### MATERIAL PROVIDED ###
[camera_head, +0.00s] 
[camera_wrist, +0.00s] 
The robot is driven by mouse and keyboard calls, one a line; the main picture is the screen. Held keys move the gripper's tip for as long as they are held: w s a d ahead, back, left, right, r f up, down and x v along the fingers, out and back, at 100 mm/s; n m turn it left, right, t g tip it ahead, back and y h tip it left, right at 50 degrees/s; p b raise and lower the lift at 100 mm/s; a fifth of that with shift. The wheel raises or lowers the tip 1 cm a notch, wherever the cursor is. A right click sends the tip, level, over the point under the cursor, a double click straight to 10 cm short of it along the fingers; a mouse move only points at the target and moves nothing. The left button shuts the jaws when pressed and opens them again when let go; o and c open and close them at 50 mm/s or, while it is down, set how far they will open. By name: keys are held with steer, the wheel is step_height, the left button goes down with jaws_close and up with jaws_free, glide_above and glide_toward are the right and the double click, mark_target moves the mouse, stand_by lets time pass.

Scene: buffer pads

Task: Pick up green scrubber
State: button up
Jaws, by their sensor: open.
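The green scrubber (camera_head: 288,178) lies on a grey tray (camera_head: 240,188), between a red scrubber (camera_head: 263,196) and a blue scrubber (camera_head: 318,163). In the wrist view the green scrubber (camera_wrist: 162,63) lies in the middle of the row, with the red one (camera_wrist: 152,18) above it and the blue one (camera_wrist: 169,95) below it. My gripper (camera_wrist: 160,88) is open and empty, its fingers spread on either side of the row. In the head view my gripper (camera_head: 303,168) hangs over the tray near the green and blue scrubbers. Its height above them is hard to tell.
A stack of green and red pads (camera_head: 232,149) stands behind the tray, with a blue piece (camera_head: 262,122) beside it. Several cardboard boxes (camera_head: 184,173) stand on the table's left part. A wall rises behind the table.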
###
AIM
Restate the whole listing exactly, leaving out nothing.

RESPONSE TO THIS EXERCISE
[camera_head, +0.00s] 
[camera_wrist, +0.00s] 
The robot is driven by mouse and keyboard calls, one a line; the main picture is the screen. Held keys move the gripper's tip for as long as they are held: w s a d ahead, back, left, right, r f up, down and x v along the fingers, out and back, at 100 mm/s; n m turn it left, right, t g tip it ahead, back and y h tip it left, right at 50 degrees/s; p b raise and lower the lift at 100 mm/s; a fifth of that with shift. The wheel raises or lowers the tip 1 cm a notch, wherever the cursor is. A right click sends the tip, level, over the point under the cursor, a double click straight to 10 cm short of it along the fingers; a mouse move only points at the target and moves nothing. The left button shuts the jaws when pressed and opens them again when let go; o and c open and close them at 50 mm/s or, while it is down, set how far they will open. By name: keys are held with steer, the wheel is step_height, the left button goes down with jaws_close and up with jaws_free, glide_above and glide_toward are the right and the double click, mark_target moves the mouse, stand_by lets time pass.

Scene: buffer pads

Task: Pick up green scrubber
State: button up
Jaws, by their sensor: open.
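The green scrubber (camera_head: 288,178) lies on a grey tray (camera_head: 240,188), between a red scrubber (camera_head: 263,196) and a blue scrubber (camera_head: 318,163). In the wrist view the green scrubber (camera_wrist: 162,63) lies in the middle of the row, with the red one (camera_wrist: 152,18) above it and the blue one (camera_wrist: 169,95) below it. My gripper (camera_wrist: 160,88) is open and empty, its fingers spread on either side of the row. In the head view my gripper (camera_head: 303,168) hangs over the tray near the green and blue scrubbers. Its height above them is hard to tell.
A stack of green and red pads (camera_head: 232,149) stands behind the tray, with a blue piece (camera_head: 262,122) beside it. Several cardboard boxes (camera_head: 184,173) stand on the table's left part. A wall rises behind the table.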

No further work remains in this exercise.